Many witnesses to the inquiry spoke of their concern that any change to part IIA of the RDA would send a dangerous message to the community about acceptable standards of behaviour. That message would be a signal not only to white supremacists and the like but to others in the community, especially those keyboard warriors who gutlessly and carelessly hurl around their vile abuse. Social media has become the modern school ground for racial bullies. Sadly, we drag the playground into our lounge rooms and our bedrooms. These bullies can bravely throw their racist abuse from the safety and, usually, anonymity of their homes, while the victims remain vulnerable everywhere, with nowhere to hide.
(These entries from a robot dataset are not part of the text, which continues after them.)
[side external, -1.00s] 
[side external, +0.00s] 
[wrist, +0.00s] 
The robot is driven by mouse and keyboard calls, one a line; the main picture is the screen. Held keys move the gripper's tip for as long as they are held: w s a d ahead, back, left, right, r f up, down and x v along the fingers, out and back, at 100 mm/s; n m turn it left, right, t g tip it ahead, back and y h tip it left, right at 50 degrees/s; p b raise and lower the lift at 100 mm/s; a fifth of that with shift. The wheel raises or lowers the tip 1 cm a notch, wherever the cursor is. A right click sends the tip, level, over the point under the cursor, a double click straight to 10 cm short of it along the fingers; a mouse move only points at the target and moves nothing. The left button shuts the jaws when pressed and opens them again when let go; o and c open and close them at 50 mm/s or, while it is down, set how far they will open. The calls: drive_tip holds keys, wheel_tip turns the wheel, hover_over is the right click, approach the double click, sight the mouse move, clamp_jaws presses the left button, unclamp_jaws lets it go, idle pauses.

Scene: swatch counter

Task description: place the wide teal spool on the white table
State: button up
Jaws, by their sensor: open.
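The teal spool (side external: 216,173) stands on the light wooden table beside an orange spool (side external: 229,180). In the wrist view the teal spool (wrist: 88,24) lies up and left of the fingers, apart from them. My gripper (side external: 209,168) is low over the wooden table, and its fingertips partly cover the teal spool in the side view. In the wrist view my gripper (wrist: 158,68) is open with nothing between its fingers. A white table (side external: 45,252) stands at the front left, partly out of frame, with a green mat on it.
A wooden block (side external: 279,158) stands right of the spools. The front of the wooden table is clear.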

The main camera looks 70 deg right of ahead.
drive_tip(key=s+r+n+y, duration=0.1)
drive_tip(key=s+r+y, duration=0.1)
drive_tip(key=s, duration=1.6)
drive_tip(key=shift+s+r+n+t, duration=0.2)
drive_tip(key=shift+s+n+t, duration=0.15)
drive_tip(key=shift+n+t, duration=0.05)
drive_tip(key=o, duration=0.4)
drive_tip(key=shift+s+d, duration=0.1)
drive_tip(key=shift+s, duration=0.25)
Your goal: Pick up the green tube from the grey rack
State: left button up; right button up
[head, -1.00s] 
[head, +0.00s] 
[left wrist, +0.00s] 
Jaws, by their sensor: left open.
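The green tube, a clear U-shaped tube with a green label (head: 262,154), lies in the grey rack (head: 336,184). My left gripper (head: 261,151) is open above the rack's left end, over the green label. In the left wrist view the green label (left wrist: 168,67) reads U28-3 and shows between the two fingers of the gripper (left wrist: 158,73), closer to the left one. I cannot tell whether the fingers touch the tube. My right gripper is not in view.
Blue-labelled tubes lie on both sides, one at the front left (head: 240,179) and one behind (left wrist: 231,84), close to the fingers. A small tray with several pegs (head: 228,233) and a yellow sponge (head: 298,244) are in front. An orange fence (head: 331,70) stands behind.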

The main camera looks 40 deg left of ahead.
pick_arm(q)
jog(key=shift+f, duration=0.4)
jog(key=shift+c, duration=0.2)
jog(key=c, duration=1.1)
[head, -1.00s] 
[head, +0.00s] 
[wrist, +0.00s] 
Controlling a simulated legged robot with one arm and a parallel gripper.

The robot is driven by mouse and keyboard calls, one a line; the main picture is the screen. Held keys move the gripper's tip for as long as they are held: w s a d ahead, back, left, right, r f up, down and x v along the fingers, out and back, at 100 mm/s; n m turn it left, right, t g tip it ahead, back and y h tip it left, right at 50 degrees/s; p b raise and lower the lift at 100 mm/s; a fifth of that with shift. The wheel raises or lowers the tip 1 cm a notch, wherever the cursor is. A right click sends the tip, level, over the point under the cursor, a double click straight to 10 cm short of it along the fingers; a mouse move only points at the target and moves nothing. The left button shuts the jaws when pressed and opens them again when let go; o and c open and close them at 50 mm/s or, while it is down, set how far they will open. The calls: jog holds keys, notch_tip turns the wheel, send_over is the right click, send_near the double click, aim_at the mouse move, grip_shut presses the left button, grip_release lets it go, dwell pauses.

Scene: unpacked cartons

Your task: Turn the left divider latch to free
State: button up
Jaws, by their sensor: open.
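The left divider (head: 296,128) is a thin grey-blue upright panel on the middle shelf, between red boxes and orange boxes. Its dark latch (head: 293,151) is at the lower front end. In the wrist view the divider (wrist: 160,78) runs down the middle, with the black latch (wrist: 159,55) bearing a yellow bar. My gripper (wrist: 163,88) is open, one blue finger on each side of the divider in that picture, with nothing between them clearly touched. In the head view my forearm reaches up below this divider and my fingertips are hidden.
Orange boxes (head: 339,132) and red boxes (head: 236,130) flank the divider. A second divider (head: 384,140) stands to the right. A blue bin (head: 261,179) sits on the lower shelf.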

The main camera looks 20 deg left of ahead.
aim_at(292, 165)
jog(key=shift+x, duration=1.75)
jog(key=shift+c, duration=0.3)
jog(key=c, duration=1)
The committee heard evidence from experts in cyber racism that removing or watering down regulations protecting from racist abuse would open up opportunities for people to 'push it further'. From all of the evidence presented to the human rights committee, what has been brought home loud and clear is that protections against racism are important. They are important to those facing racism every day, they are important to our communities as a benchmark for behaviour and they are important to our Australian businesses that are more productive when their workers are not concerned about being racially abused. Now is not the time to water down laws that protect our vulnerable minorities from this type of abuse. That is not the Australia that I love—not on my watch.